Change Pack implementation to ensure constness of template arg is honored?

[bartgol]

The way the pack is implemented now, this code

  Pack<const Real,8> p(1.0);
  p[2] = 2.0;
  std::cout << "p:";
  for (int i=0; i<8; ++i) {
    std::cout << " " << p[i];
  }
  std::cout << "\n";

compiles, and prints

p: 1 1 2 1 1 1 1 1

The reason is that, internally, Pack only deals with a non-const version of ScalarType, delegating const-correctness to the constness of *this only. While that can be helpful in keeping code complexity under control (see below), it can also cause a bit of puzzlement in new devs.

The current behavior is handy in fcns like this:

template<typename T, int n>
Pack<T,n> square (const Pack<T,n>& p) {
  Pack<T,n> p2;
  for (int i=0; i<n; ++i)
      p2[i] = p[i]*p[i];
  return p2;
}

If T=const S, for some S, the return type is ok only because Pack<T,n> stores an array of std::remove_const<T>::type. Without this trick, the correct implementation of square would be

template<typename T, int n>
Pack<typename std::remove_const<T>::type,n> square (const Pack<T,n>& p) {
  Pack<typename std::remove_const<T>::type,n> p2;
  for (int i=0; i<n; ++i)
      p2[i] = p[i]*p[i];
  return p2;
}

which is arguably a bit more complex. It would, however, avoid to accidentally change the entries of a Pack<const T,n> pack...

Note: we could also have, inside the Pack struct declaration, something like:

  using non_const_type = Pack<typename std::remove_const<T>::type,n>;

which would turn the square signature into

template<typename T, int n>
typename Pack<T,n>::non_const_type square(const Pack<T,n>& p);

Not a huge improvement, but still smaller, and perhaps more verbose.
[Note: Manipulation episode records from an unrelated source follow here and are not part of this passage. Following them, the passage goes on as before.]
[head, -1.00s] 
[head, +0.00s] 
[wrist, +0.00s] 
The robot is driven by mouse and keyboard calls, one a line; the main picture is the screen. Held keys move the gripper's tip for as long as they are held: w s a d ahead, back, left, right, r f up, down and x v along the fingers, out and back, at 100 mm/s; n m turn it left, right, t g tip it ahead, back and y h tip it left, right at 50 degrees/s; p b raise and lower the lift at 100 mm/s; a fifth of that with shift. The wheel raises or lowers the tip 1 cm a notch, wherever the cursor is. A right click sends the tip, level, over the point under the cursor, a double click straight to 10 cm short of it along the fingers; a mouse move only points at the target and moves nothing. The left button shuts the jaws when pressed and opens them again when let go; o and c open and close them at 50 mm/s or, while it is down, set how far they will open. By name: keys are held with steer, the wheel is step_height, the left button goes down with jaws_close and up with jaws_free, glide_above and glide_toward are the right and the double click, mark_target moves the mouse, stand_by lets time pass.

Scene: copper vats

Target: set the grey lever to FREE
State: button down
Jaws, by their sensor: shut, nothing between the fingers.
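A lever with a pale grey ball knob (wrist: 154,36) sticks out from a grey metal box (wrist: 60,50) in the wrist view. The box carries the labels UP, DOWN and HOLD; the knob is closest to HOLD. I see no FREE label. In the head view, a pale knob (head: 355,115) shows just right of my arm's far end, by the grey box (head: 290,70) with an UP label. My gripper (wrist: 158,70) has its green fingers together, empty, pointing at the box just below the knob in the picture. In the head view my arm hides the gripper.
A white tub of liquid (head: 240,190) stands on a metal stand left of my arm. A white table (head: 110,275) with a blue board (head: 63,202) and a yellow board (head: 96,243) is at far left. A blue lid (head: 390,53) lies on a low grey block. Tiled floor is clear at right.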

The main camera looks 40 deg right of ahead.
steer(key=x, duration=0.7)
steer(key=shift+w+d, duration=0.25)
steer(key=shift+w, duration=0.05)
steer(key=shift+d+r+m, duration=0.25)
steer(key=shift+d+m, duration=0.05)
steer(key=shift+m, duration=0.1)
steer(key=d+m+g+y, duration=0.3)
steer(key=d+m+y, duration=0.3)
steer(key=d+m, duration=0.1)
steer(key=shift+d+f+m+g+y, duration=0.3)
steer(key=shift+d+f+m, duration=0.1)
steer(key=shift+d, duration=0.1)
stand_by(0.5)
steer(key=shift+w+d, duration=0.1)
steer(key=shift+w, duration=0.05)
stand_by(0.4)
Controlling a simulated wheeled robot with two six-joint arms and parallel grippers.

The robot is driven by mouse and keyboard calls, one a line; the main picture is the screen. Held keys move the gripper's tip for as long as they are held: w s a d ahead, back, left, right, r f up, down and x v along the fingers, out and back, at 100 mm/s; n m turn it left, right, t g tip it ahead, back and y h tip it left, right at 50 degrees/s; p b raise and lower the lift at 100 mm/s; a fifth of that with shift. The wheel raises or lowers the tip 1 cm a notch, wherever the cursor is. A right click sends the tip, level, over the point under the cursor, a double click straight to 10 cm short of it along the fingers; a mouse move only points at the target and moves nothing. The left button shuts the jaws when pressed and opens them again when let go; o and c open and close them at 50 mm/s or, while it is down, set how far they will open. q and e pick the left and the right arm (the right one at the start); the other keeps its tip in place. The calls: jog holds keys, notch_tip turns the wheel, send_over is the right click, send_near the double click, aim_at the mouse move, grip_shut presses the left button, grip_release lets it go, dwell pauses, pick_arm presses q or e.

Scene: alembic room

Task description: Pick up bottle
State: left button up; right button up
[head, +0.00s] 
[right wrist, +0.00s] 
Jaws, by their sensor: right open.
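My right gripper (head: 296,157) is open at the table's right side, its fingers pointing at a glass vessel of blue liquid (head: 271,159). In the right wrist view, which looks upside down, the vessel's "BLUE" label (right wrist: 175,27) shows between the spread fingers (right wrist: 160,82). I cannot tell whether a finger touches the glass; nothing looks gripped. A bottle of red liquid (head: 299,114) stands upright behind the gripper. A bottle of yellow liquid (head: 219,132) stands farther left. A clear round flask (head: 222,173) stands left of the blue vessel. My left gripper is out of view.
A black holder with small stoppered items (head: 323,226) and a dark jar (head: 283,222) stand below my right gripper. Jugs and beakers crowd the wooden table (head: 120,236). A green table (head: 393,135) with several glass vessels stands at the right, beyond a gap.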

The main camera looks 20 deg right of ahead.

tl;dr Allowing a Pack<const double, 8> to be modified is counter-intuitive at best, and dangerous at worst. We should avoid bugs down the road due to this.

[bartgol]

Note: in order to allow initialization with a for loop (i.e., do the v[i]=... inside the ctor body), Pack<T,n> should still store an array of non-const scalars. What really matters is that it should have the op[] signature changed, like so:

T& operator[] (int i);
typename std::add_const<T>::type& operator[] (int i) const;

Notice that the two return types might as well be both const (if T is itself a const type).